▶ _Written instruction_: Below this line is a listing that includes pictures. Copy exactly, and only, the lines from the one containing "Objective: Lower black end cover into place" through the one containing "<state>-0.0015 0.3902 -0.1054"; the pictures do not go in the copy.

-- START OF Exercise materials --

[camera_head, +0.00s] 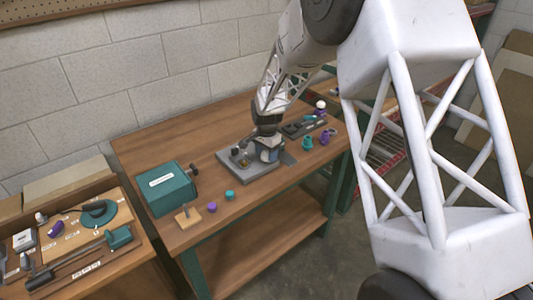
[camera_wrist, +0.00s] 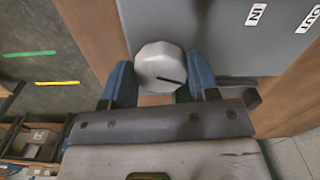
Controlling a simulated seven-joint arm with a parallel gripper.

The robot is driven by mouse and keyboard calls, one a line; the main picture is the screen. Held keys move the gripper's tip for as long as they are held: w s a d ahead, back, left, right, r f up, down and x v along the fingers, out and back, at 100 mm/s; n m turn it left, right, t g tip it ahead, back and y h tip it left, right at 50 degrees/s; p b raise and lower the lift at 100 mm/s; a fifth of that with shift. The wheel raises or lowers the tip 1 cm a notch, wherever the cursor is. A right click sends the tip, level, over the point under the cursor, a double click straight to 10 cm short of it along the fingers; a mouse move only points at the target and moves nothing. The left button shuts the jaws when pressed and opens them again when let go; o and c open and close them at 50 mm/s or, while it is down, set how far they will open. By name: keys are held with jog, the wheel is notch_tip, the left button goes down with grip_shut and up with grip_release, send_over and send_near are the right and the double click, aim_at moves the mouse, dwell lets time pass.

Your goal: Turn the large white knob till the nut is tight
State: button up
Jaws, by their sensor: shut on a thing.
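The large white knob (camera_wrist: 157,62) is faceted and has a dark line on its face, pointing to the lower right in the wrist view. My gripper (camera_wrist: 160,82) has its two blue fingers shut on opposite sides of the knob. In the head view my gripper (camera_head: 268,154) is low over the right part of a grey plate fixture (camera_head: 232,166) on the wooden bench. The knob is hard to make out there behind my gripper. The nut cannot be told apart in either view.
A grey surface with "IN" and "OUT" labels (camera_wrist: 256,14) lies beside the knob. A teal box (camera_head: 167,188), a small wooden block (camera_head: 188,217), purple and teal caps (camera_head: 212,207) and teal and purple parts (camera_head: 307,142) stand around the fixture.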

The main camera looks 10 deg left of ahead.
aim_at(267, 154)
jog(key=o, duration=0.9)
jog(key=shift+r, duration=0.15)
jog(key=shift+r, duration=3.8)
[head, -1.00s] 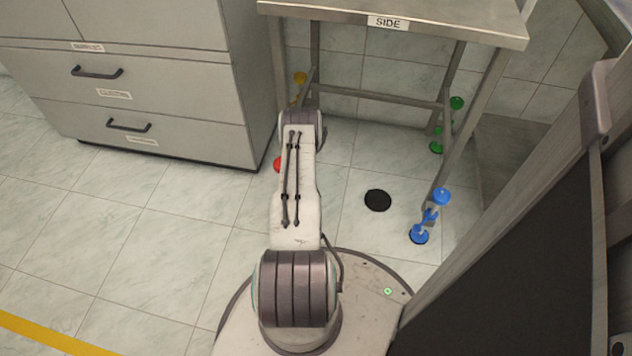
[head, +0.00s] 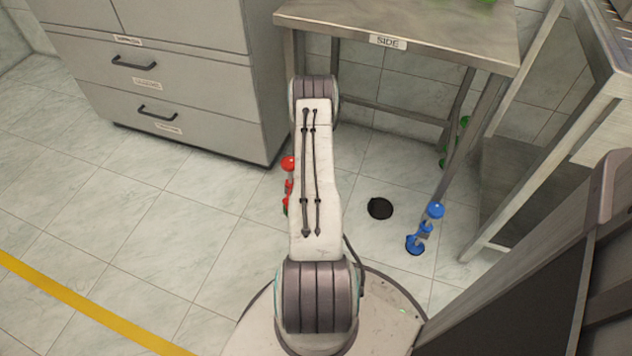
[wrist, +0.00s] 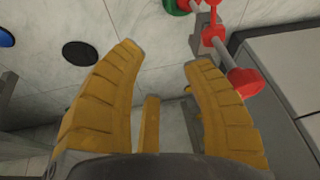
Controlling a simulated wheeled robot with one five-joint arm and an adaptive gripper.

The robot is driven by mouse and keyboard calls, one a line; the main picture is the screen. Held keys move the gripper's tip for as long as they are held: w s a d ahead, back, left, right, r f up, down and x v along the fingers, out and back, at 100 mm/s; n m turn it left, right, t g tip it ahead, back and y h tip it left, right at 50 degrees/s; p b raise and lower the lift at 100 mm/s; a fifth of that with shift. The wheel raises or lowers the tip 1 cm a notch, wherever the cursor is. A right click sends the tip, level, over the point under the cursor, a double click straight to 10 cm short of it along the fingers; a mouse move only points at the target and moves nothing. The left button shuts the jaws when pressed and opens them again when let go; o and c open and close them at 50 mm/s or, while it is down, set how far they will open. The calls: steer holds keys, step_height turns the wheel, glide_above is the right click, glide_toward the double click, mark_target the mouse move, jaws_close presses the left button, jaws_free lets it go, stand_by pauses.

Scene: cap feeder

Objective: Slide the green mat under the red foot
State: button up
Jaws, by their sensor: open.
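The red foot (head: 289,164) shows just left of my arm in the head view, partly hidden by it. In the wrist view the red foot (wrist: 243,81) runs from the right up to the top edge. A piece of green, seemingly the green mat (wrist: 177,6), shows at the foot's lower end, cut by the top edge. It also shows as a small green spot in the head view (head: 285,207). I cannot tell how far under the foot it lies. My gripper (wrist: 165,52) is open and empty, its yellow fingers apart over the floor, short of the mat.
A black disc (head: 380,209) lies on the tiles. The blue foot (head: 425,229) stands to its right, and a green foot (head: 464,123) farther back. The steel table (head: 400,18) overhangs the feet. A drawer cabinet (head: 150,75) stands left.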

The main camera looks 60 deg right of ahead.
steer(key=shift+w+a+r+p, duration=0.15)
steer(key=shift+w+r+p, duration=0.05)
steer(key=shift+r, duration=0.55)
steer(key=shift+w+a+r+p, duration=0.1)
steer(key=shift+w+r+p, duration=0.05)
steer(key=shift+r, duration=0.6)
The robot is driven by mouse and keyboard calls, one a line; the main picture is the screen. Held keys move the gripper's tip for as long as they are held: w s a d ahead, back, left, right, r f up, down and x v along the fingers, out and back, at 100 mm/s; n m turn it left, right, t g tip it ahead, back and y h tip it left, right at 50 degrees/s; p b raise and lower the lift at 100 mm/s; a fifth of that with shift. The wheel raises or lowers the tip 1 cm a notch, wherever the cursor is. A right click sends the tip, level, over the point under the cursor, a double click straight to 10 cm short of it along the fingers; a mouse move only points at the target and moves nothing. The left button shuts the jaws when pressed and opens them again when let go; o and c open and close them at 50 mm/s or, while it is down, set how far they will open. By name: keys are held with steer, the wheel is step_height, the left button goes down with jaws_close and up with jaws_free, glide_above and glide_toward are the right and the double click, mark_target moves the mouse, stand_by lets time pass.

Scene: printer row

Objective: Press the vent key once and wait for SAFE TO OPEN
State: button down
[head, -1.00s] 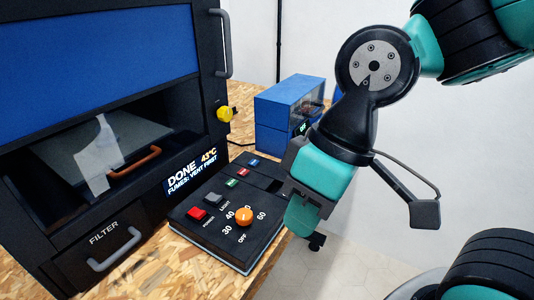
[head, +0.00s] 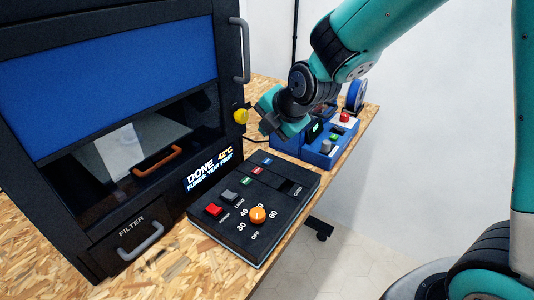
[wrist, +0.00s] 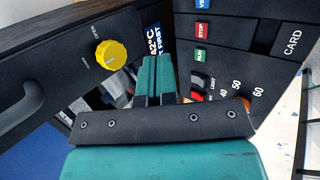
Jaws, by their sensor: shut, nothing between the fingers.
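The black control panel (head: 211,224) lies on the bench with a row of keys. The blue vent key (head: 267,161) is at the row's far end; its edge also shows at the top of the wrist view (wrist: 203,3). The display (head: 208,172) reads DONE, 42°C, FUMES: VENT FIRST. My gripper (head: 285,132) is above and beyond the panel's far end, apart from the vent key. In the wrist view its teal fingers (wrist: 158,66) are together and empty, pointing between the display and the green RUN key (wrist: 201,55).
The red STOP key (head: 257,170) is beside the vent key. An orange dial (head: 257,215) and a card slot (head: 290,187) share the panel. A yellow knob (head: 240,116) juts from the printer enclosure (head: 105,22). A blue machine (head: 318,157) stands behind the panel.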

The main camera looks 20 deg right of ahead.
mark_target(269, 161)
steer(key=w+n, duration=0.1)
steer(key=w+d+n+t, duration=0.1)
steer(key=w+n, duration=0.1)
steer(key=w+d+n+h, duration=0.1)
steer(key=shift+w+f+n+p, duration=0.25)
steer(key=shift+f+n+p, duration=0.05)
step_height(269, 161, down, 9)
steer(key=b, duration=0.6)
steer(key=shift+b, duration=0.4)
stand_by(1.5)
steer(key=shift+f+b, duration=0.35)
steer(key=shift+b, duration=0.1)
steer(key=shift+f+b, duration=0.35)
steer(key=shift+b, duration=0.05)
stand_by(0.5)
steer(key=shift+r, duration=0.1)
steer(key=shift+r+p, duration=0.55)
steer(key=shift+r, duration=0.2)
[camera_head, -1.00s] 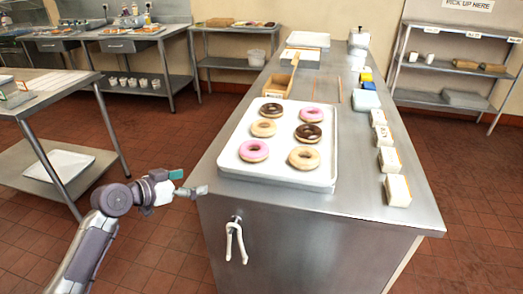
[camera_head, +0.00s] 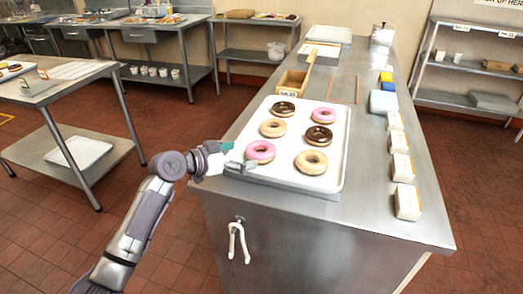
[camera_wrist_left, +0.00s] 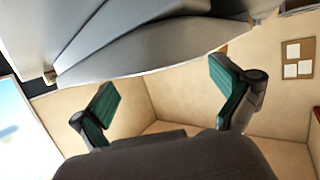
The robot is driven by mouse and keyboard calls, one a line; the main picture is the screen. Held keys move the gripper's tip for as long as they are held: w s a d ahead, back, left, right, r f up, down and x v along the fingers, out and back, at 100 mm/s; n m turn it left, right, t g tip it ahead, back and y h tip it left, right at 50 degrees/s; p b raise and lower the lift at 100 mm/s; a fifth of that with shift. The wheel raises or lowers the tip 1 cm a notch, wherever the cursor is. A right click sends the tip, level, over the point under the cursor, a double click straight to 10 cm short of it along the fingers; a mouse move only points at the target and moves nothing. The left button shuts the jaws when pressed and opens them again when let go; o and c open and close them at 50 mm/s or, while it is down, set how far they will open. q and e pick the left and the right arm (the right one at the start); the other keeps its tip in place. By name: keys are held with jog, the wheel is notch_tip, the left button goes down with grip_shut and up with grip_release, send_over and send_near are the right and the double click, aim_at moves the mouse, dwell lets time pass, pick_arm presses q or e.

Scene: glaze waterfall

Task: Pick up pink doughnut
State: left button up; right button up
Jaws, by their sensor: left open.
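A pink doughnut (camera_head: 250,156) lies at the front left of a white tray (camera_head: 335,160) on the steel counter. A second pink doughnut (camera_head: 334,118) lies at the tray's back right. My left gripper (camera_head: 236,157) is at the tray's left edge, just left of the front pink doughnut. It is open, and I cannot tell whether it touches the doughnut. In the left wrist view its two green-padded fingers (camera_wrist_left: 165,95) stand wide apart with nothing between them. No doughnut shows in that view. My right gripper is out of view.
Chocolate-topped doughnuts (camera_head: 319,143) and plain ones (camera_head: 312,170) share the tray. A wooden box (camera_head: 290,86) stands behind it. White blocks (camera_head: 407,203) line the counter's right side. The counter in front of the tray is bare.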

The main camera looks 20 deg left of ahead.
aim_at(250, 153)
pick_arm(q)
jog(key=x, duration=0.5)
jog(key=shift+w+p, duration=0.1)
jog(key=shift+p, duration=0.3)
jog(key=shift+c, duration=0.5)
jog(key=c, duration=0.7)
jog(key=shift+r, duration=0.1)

-- END OF Exercise materials --
-- START OF Exercise materials --

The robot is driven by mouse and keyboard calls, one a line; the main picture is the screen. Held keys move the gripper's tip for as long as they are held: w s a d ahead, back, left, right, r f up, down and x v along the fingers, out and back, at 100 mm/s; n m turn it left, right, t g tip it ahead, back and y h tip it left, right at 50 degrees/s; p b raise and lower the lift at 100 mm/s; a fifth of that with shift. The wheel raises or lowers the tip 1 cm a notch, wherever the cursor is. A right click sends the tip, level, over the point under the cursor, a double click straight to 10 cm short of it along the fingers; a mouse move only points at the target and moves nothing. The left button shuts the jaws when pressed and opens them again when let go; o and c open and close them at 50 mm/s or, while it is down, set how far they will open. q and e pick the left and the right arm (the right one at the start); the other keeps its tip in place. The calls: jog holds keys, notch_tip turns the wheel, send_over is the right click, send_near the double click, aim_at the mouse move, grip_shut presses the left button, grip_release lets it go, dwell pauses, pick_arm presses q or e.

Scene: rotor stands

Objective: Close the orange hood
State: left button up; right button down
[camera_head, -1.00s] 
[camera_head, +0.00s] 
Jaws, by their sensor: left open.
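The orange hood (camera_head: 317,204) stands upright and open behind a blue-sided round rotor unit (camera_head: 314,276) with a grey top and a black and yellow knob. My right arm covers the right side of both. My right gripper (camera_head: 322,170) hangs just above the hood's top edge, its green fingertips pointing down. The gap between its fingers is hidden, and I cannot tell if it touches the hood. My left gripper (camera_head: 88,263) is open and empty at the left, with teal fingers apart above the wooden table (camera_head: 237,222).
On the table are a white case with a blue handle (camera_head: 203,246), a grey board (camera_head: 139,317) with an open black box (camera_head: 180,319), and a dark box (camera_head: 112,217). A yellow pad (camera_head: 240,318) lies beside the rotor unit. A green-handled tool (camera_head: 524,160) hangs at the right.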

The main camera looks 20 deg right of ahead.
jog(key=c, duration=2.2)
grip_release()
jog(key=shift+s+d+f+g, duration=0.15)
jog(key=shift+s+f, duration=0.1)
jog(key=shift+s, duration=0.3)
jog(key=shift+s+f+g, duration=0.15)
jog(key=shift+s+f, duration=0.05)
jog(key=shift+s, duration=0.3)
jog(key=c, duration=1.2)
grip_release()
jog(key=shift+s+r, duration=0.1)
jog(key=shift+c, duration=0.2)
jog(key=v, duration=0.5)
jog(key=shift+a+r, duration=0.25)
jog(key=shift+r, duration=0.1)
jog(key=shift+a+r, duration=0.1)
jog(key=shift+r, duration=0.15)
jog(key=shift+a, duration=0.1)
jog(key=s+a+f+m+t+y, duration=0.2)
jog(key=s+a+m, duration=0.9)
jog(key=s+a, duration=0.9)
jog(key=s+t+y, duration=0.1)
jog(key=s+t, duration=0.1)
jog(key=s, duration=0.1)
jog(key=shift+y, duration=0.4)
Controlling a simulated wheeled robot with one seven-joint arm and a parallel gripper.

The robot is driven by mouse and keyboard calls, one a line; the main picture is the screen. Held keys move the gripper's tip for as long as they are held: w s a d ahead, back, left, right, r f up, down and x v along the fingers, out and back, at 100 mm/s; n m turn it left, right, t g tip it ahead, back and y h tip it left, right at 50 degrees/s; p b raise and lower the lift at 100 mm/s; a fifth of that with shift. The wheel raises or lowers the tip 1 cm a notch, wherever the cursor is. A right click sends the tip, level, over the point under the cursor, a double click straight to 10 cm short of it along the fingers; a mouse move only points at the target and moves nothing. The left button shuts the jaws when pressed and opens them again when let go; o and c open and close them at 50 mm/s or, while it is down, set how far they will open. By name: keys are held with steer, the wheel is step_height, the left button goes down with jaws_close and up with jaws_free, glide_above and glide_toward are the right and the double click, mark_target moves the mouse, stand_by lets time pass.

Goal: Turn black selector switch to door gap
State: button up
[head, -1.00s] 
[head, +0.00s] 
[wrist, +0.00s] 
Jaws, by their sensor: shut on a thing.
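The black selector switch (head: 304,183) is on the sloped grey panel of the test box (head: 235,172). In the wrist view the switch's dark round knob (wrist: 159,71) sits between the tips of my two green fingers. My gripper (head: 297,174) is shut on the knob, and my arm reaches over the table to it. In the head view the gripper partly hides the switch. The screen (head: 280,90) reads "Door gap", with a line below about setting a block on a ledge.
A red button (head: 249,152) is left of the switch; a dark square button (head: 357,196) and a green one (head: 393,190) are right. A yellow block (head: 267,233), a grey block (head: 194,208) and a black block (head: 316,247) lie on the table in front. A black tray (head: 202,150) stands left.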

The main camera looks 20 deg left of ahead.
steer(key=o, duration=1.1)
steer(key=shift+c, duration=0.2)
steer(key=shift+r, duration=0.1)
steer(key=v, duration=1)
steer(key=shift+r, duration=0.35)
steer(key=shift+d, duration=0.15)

-- END OF Exercise materials --
-- START OF Exercise materials --

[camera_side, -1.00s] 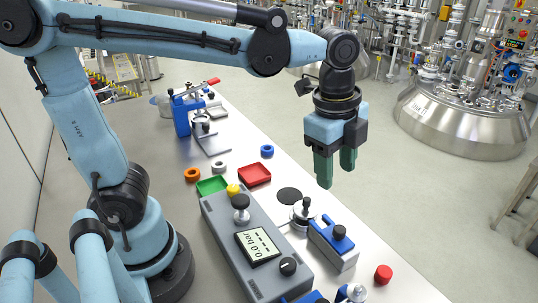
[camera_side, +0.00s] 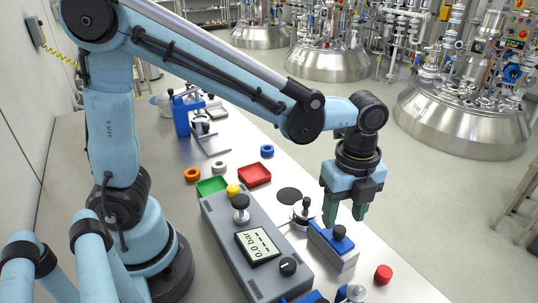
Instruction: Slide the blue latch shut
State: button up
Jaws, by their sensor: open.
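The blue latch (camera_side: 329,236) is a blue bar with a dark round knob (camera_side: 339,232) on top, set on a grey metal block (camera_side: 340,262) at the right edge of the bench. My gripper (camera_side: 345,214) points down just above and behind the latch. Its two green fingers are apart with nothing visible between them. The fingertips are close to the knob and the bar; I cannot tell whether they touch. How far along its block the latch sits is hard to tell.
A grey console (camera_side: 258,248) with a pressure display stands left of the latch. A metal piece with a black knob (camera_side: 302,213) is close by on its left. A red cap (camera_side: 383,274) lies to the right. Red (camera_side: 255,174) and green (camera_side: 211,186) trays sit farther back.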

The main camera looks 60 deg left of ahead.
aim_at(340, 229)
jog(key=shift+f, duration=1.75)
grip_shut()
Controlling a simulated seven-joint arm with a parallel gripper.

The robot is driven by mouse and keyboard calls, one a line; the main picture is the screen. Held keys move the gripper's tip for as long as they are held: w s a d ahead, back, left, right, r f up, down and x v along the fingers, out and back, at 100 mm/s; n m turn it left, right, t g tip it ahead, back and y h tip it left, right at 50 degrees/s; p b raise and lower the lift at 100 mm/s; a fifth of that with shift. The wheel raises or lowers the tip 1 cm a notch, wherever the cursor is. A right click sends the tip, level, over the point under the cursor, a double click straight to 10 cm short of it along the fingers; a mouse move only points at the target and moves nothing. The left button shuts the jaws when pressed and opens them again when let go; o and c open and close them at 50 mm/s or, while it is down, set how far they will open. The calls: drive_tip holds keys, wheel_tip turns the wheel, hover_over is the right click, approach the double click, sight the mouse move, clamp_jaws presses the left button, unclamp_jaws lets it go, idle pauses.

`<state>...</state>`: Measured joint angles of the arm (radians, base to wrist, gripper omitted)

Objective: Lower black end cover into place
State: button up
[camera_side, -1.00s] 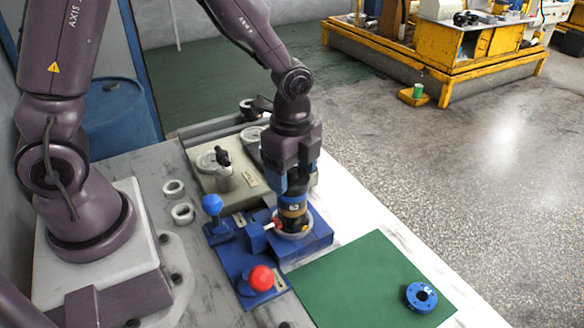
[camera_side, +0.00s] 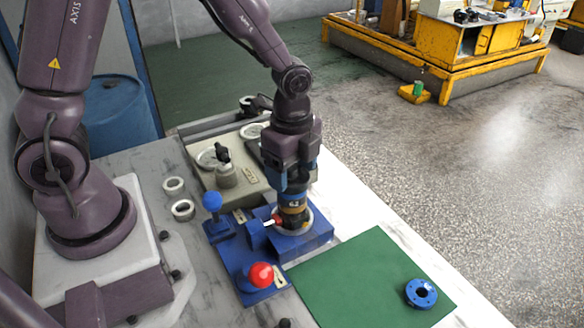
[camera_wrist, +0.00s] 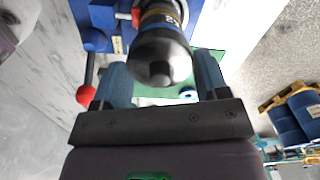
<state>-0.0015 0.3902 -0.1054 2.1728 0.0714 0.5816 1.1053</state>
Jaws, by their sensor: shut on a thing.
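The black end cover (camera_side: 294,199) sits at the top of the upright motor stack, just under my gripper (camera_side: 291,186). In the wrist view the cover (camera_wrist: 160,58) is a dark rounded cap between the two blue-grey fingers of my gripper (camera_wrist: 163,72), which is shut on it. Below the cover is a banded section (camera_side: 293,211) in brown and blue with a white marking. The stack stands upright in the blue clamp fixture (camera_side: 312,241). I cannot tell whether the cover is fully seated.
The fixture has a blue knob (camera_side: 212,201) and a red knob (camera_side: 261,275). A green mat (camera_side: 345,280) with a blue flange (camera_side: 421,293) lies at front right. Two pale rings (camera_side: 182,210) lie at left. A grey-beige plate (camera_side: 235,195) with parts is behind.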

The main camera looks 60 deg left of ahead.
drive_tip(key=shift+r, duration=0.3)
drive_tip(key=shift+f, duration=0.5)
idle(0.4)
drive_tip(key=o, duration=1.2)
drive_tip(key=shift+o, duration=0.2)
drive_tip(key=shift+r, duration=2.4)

-- END OF Exercise materials --

▶ _Full solution_:
Objective: Lower black end cover into place
State: button up
[camera_side, -1.00s] 
[camera_side, +0.00s] 
[camera_wrist, +0.00s] 
<state>-0.0015 0.3902 -0.1054 2.1728 0.0714 0.5816 1.1053</state>

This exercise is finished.